Gil Bartholeyns © Alex Lang

Gil Bartholeyns : Effets de confins

On sait que les interdits ont tendance à s’estomper lors de situations extrêmes de danger, de survie ou d’isolement : des naufragés en tuent un autre pour survivre, des prisonniers de guerre se donnent la mort, des rescapés s’entredévorent… Il en va de même, sans doute, pour la spiritualité qui confronte le rationnel : elle peut survenir chez les plus imperméables à toute réalité « supérieure ». Il peut s’agir de mysticisme, mais aussi de dérèglements ou d’extensions du réel : apparition, vision, présence des morts, rituel, hantement, animation des choses… Je n’y ai pas songé en écrivant L’Occupation du ciel, qui raconte la catastrophe énigmatique d’une base sur Mars par le prisme du seul survivant, l’astronaute américain Clay Sawyer, de retour sur Terre tandis que d’immenses incendies ravagent la Californie. Même si l’espace fait figure de « dernière métaphysique », je n’avais pas anticipé l’irruption de ces phénomènes au moment d’écrire la situation critique de l’astronaute. Peut-être un effet de la pensée narrative en immersion ou d’expériences personnelles.

Extrait 1 (p. 105-106)

Sans prévenir j’avais pris, en rover, la direction des canyons de Rupel. J’étais avec Anita, enfin avec Anita qui n’était plus Anita, qui était Anita sans l’être. J’avais coupé la radio. Je voulais m’éloigner avec elle et trouver une sépulture dans les roches en brèche, le plus loin possible.
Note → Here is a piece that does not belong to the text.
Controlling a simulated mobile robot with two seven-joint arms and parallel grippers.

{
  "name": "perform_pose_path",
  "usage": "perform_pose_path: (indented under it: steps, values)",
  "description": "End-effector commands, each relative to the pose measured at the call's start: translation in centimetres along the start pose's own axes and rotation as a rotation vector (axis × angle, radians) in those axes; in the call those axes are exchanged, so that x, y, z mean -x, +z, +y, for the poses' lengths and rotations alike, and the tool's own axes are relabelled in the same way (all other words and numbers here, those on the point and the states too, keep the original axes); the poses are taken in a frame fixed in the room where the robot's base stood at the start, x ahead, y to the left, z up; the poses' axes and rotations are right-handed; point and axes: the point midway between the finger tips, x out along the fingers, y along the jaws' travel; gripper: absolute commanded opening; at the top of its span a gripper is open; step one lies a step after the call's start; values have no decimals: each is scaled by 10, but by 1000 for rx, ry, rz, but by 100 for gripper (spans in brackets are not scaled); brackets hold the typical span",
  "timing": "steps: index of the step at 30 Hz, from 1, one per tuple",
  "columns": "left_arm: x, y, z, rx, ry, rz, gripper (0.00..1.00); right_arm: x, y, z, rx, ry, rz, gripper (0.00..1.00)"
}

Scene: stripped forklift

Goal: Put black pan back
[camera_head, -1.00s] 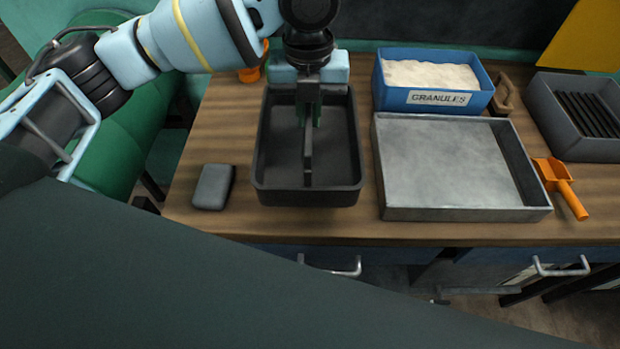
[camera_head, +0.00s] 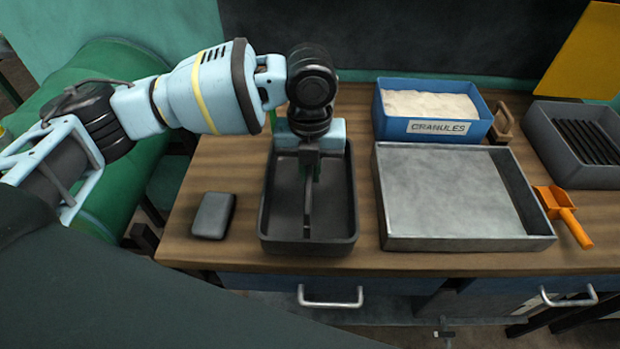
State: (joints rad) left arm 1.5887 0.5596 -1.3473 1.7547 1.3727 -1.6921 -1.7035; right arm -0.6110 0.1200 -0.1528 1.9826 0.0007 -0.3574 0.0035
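The black pan (camera_head: 343,232) is a deep rectangular tray at the left part of the wooden workbench, level and right side up. It appears at or very near the bench top; the exact gap underneath cannot be seen. My left gripper (camera_head: 308,190) comes down over the pan's far end, with a dark finger showing inside the pan. It appears shut on the pan, since both have moved together, but the gripped edge is hidden by the gripper body. My right gripper is not in view.
A grey block (camera_head: 213,216) lies left of the pan. A metal tray (camera_head: 465,243) stands close on its right, with a blue granules bin (camera_head: 390,125) behind. An orange scoop (camera_head: 562,215) and a grey slotted bin (camera_head: 570,175) are farther right. A drawer handle (camera_head: 330,303) is below.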

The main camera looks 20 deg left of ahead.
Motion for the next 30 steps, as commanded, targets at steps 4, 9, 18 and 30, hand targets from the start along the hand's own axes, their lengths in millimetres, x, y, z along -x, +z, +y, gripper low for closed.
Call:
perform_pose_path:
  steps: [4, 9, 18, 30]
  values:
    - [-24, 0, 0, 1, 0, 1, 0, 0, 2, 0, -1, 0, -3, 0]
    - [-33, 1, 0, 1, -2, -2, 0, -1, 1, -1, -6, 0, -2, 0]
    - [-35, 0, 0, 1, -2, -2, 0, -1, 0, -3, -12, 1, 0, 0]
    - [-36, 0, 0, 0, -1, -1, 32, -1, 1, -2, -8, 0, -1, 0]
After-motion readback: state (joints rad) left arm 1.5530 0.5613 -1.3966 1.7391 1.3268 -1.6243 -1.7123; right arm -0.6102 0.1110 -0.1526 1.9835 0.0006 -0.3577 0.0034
Arrivé aux canyons, j’ai porté Anita dans mes bras, Anita et l’avenir qu’elle portait, suivant les lignes d’érosion descendantes, et, parvenu au fond, accumulant des pierres noires autour d’elle, demeurant assis dans un silence de mort, ne percevant que mon souffle, je me suis senti à la fin physique du monde et à la fin du monde physique. J’étais prêt à retirer mon casque, éprouvant une ivresse des profondeurs, une ivresse des confins. L’environnement était aboli par la séparation que me procurait l’équipement tandis qu’Anita était à visage découvert, au contact de la vérité de ce lieu, et je me suis couché à côté d’elle. Nous appartenions désormais elle et moi à deux mondes inversés et irréductibles. N’avait-on pas idée d’aller aussi loin pour devoir se séparer d’un amour et du meilleur qui soit, le corps à deux, le sommeil à deux, la joie unique du regard de l’autre et du sien sur l’autre, brièvement mais alors le temps cesse d’exister et l’on commence d’exister hors du monde, hors de l’éternité, hors du présent même, sans miroir, sans sable, sans ciel, sans lendemain. Anita reposait là comme une chose qui ne regarde plus ni le sable ni le ciel, une chose bien au monde, une chose pour toujours. Je devais me décider. Rester moi aussi pour toujours ou partir pour toujours. Je voulais rester et je voulais partir. Ce n’est qu’à la nuit tombée, nuit d’encre, que je me suis résolu à remonter de ce nulle part, après avoir regardé une dernière fois, au faisceau de la lumière froide, le visage solitaire d’Anita, ses doigts nus, sa silhouette – remontant seul, minuscule dans le haut canyon, me retournant trois fois et trois fois m’attendant à voir Anita me suivre, Eurydice impossible.

Extrait 2 (p. 261-263)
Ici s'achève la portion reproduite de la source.